Robot episode data
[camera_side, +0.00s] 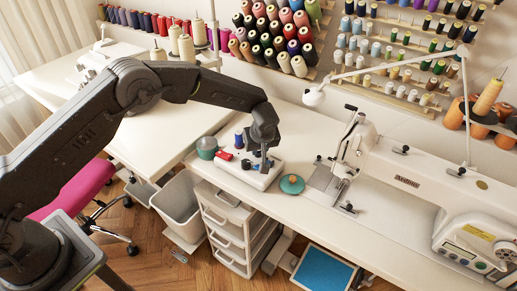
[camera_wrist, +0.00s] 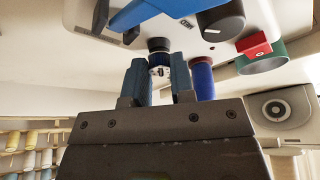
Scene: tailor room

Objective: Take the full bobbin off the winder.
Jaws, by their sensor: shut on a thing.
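The winder (camera_side: 253,180) is a white box on the near edge of the white table in the side view. My gripper (camera_side: 261,163) points down over its right part. In the wrist view my gripper (camera_wrist: 159,74) has its two blue-padded fingers closed on a small pale bobbin (camera_wrist: 160,68) with dark marks. A short dark round piece (camera_wrist: 158,45) shows just beyond it. The fingers hide most of the bobbin, and I cannot tell whether it still sits on the winder's spindle. In the side view the bobbin is too hidden to make out.
A blue thread spool (camera_side: 239,139), a red piece (camera_side: 224,156) and a green cup (camera_side: 206,147) stand close by on the left. A teal round item (camera_side: 291,184) lies to the right, before the sewing machine (camera_side: 400,195). A bin (camera_side: 178,205) stands below.

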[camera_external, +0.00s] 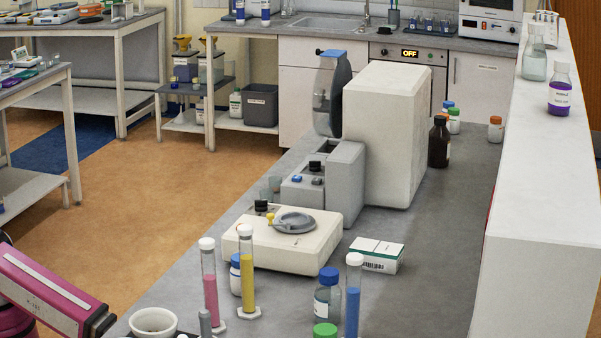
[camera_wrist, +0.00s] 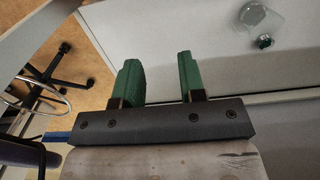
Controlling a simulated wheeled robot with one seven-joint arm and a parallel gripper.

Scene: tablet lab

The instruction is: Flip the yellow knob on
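A small yellow knob (camera_external: 270,217) stands on top of a low cream bench device (camera_external: 283,256), at the left of its round grey disc (camera_external: 295,222). Whether the knob is on or off is too small to tell. My pink arm enters at the lower left of the external view, well apart from the device. My gripper (camera_wrist: 158,60) shows in the wrist view with its two green fingers spread and nothing between them. It is not visible in the external view. The knob does not show in the wrist view.
In front of the device stand a pink cylinder (camera_external: 210,288), a yellow cylinder (camera_external: 247,274) and a blue cylinder (camera_external: 352,300). A blue-capped bottle (camera_external: 327,300) and a white bowl (camera_external: 153,322) are nearby. A small box (camera_external: 376,254) lies right of the device. A tall cream-and-grey machine (camera_external: 385,133) stands behind.

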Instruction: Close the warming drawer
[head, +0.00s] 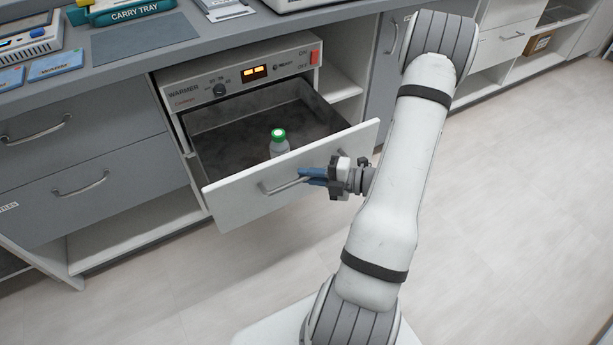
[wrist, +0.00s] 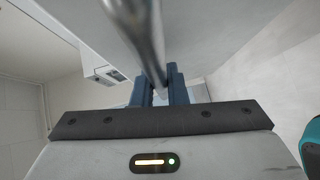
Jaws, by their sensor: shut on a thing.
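The warming drawer (head: 235,204) is pulled well out from under the panel marked WARMER (head: 240,80) in the head view. A bottle with a green cap (head: 279,143) stands upright inside it. The drawer's handle (head: 283,187) is a metal bar on the white front. My gripper (head: 312,176) is shut on this handle near its right part, with its blue fingers around the bar. In the wrist view the handle bar (wrist: 137,40) runs down between the blue fingers (wrist: 160,87). The exact contact of the fingertips is partly hidden.
The worktop (head: 215,36) above holds a mat (head: 145,38), a carry tray (head: 130,12) and devices. Grey drawers (head: 80,185) stand closed at the left. Open shelves (head: 338,82) are right of the warmer. The floor (head: 520,220) at the right is clear.

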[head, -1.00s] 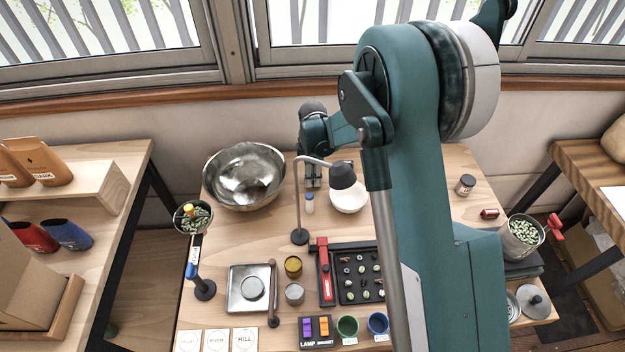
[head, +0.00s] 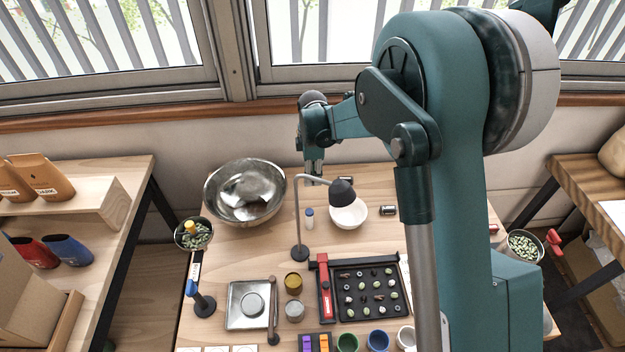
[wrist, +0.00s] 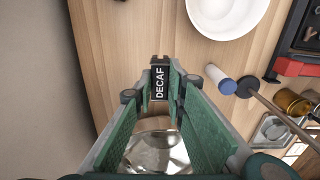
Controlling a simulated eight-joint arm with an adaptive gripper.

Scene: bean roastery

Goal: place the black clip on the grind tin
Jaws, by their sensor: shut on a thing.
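The black clip (wrist: 159,82), with white letters reading DECAF, sits between the fingertips of my gripper (wrist: 158,92) in the wrist view. My gripper is shut on it, above bare wood. In the head view my gripper (head: 313,172) is at the back of the table, right of the steel bowl; the clip is hard to make out there. Two small round tins stand further forward: a gold one (head: 293,283) and a grey one (head: 295,311). I cannot tell which is the grind tin. My gripper is well apart from both.
A desk lamp (head: 299,220) and a blue-capped bottle (head: 309,218) stand between my gripper and the tins. The steel bowl (head: 246,192) is left, a white bowl (head: 348,214) right.

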• Aim of the exercise: Your task is to collect every line above that contains the word "Controlling".

• Task result:
Controlling a simulated wheeled robot with one seven-joint arm and a parallel gripper.
Controlling a simulated eight-joint arm with an adaptive gripper.

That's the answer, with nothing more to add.